### Task to carry out
Start at the line containing "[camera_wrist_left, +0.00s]", stop at the line containing "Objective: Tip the", and please reproduce every line in between, both ends included, without pictures.
══ Supplied material
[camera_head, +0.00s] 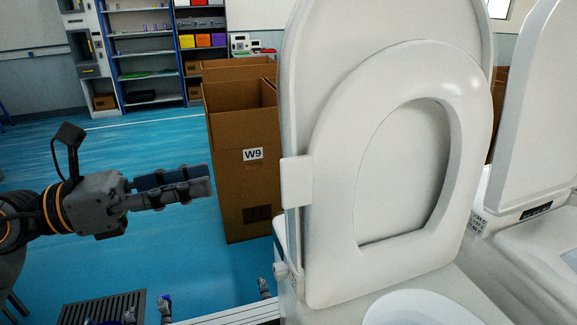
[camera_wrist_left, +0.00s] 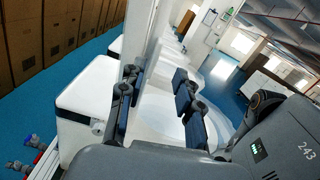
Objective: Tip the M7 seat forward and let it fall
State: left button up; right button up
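The white toilet seat (camera_head: 335,225) stands raised, leaning back against the upright lid (camera_head: 300,75) behind it. A small white block (camera_head: 296,181) sits at the seat's left edge. No M7 label is readable. My left gripper (camera_head: 208,182) is at the left of the seat, level with that block, apart from it in the picture and pointing right. In the left wrist view the two fingers of my left gripper (camera_wrist_left: 157,92) are spread, with a raised white panel (camera_wrist_left: 150,45) seen nearly edge-on beyond them. My right gripper does not show.
Below the seat is the white bowl (camera_head: 415,308). A second toilet with a raised lid (camera_head: 545,110) stands close on the right. A cardboard box (camera_head: 240,190) marked W9 is behind on the left. Blue floor (camera_head: 120,250) lies open under my left arm.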

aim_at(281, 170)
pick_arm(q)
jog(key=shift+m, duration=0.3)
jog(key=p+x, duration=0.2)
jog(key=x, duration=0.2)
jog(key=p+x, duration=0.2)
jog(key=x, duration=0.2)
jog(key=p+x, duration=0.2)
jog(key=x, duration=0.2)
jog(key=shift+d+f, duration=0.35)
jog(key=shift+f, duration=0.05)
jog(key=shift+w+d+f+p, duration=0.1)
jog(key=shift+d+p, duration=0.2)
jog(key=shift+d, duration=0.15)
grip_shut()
════
### Solution for this problem
[camera_wrist_left, +0.00s] 
Objective: Tip the M7 seat forward and let it fall

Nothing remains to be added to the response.